From Ohg Rea Tone:
The downturn in the world economy has resulted in lost revenues for many government bodies – including drastic cuts to local education. Most school districts are forced to evaluate their processes, to cut waste, to redefine their mission – essentially reforming old methods of education. The most important asset of any local community or global country is their children. Teachers teach – but teachers also serve as front-line social workers. Teachers are often the first to witness the results of physical abuse of children.
Midterm elections are beginning to come alive. As we look at our candidates for the primary election we look back at past, current and future legislation our candidates have or will endorse or propose. Along with major media issues like Heath care, the Economy, and the War, we must also consider the usual difficult issues of modern culture: like abortion, education, firearms, employment, and family values.
From Cole James:
Let me be clear about my bias: As a conservative, I most generally vote Republican, but that title alone does not win me over. If Rush Limbaugh ran against Stephen Colbert, Colbert may get my vote. Not because I support many liberal issues, but because America does not need a person spouting random nonsense to the world. What we need is attention to detail.
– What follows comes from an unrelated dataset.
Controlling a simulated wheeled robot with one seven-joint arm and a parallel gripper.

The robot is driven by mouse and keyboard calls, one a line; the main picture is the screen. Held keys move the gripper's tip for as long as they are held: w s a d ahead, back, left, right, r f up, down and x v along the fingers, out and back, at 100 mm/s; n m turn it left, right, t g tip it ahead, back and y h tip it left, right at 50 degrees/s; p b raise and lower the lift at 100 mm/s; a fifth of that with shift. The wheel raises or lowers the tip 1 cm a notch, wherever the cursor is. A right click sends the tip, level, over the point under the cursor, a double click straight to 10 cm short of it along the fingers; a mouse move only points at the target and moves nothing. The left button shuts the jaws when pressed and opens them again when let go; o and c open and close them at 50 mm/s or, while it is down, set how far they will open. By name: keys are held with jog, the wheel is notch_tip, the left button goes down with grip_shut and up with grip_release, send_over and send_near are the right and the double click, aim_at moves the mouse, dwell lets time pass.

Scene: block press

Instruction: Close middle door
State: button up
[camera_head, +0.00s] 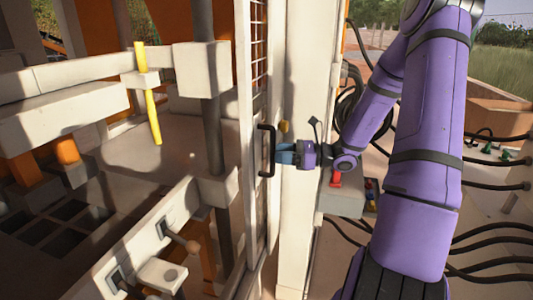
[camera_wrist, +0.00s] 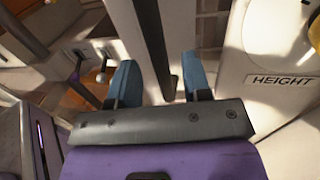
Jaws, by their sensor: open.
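The door (camera_head: 251,130) is a pale frame with a wire mesh panel, seen almost edge-on in the head view. The press interior shows to its left. A black handle (camera_head: 267,150) stands upright on the door; in the wrist view it appears as a dark bar (camera_wrist: 154,45). My gripper (camera_head: 283,152) has blue fingers and is beside the handle, reaching it from the right. In the wrist view its fingers (camera_wrist: 161,85) are apart, with the bar showing between them. Whether a finger touches the handle I cannot tell.
A pale post (camera_head: 301,230) stands right of the door. A plate marked HEIGHT (camera_wrist: 283,80) is at the right in the wrist view. A yellow bar (camera_head: 148,95) is inside the press.

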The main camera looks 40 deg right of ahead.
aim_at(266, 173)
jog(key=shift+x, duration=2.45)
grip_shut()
Attention to detail seems to escape many lawmakers. Some say they are going to clean up education and preserve family values. I’m not talking about what politicians think are family values such as gay marriage; I’m talking about real family values such as how families function, and their behaviors. The issue of gay marriage has distracted us from the very real concern of dysfunctional families which result in physical violence to children. If legislators are so concerned about education and families, why are so many abused children falling through the cracks of social justice?
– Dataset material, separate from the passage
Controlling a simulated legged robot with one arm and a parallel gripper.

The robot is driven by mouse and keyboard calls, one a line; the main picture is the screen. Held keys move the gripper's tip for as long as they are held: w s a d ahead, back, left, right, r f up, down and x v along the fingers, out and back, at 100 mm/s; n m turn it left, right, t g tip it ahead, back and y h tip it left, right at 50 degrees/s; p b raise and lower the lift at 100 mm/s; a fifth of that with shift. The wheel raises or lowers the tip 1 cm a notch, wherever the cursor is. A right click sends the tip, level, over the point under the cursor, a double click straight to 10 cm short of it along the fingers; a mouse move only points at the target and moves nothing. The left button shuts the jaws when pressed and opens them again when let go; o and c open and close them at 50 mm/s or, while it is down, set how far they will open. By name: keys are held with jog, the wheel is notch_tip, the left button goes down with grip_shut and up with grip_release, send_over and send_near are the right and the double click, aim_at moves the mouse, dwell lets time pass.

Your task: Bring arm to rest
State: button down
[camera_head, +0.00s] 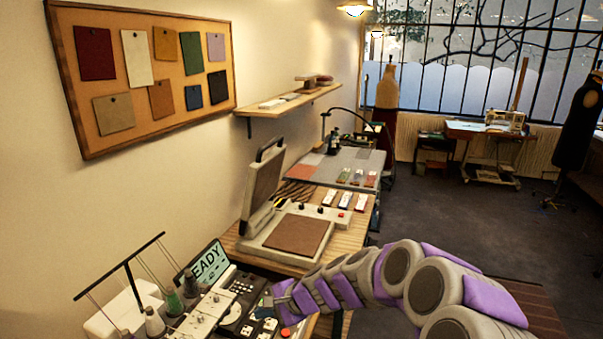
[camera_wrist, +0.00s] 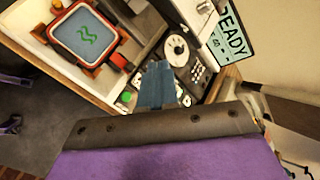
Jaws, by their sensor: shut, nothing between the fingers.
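My arm (camera_head: 385,275) reaches in from the lower right in the head view, with grey and purple links. My gripper (camera_head: 267,299) is at its left end, small in this view, over or beside the machine with the READY screen (camera_head: 207,264). In the wrist view my gripper (camera_wrist: 158,72) shows as blue-grey fingers, shut together with nothing held. Behind the fingers are the machine's panel with a round dial (camera_wrist: 178,50) and the READY screen (camera_wrist: 232,40). I cannot tell the exact gap between fingertips and panel.
A red-rimmed frame with blue cloth and a green squiggle (camera_wrist: 85,38) lies left in the wrist view. Thread spools (camera_head: 173,303) stand at lower left. An open press (camera_head: 285,237) sits on a wooden table beyond. Open floor (camera_head: 460,220) lies to the right.

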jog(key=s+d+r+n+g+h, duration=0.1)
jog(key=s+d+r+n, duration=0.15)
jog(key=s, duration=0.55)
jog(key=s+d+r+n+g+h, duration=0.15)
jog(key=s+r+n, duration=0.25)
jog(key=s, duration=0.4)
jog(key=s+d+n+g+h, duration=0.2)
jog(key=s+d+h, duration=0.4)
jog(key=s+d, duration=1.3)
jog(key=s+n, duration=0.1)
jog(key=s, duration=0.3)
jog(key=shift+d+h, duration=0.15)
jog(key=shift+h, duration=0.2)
Abuse has many faces but the content here is focusing on its physical form. Too many times if a parent whacks their kid on the fanny in a grocery store, they are abusers and social services are at their door. However if a child goes to school and talks about being abused or shows signs of abuse, it gets a passive glance. What the heck is wrong with “the system”? We spend more time, money and advertising on animal cruelty than child welfare. We must prove proficient driving skills to get a driver’s license – and our car must past State mandated inspections – while raising a child requires nothing but the primal ability to have sex and produce a child.
Education reform is worthless unless it starts at home. The reality is that a majority of child abuse occurs in lower class communities. These kids get sent to school in raggedy britches and have not eaten a meal since lunch the previous day at school. And that friends that is a reality.
Commonsense is a thing of the past and so is the definition of child abuse. A child not eating regular meals and getting their head knocked into a door jamb is child abuse. We need to challenge this system and vote those out who do not get it. The next time a levy comes down for education in your town; don’t think of it as another tax – look into the deeper side of the proposed bill. Schools also need to educate children about what constitutes any kind of abuse, or at the very least identify and pay attention to potentially abused children.
Most abused children want so bad to talk but the reception is not there and they fear retaliation at home. Our teachers need to be educated in dealing with these children and there should even be a small curriculum or class for the kids. With computers in schools these days, a child could at least be able to go online to a kid friendly abuse hotline. It is much easier to tell your story to a monitor than a face.
So readers I am asking you two things, one, what can we do about this and two, question your State Representatives, Senators, and local school boards on where they stand on the issue and how they will help. Chances are if those you question and they have no immediate answer then it’s not on their agenda.
This is an issue very dear to my heart and includes all types of abuse, physical, mental and sexual to name a few. There are several agencies and hotlines available two of the big ones are http://www.childhelp.org/
From Ohg Rea Tone:
Cole and I each have experience with childhood abuse – some personally and some witnessed. We have been discussing this issue and felt compelled to write again on an important issue of social justice.
Teachers, Police, Doctors, Nurses, Ambulance Paramedics, and even Firemen are on the front lines of the great social battles in America. These professions are often the first to come in contact with abuse of all sorts. Because checking for abuse is not their primary responsibility each of these people must make on-the-spot judgments. With increased pressure because of declining revenues each of these professions is charged with doing more with less.
In the case of elementary school teachers the class sizes are growing at alarming rates. We believe most school districts in America have a disproportionate teacher to student ratio. There is less time for the teacher to identify abuse and when abuse is identified there are fewer resources available to help the child.
Cole and I are firm believers that no child should be left behind – and we do not mean this as a political slogan. No child should be left behind. Children are much easier to reform after abuse than are hardened adults in our prison systems. To leave a child to their own ingenuity is to foster an adult criminal. The value of that person may be lost forever – and all of us will ultimately suffer the consequences.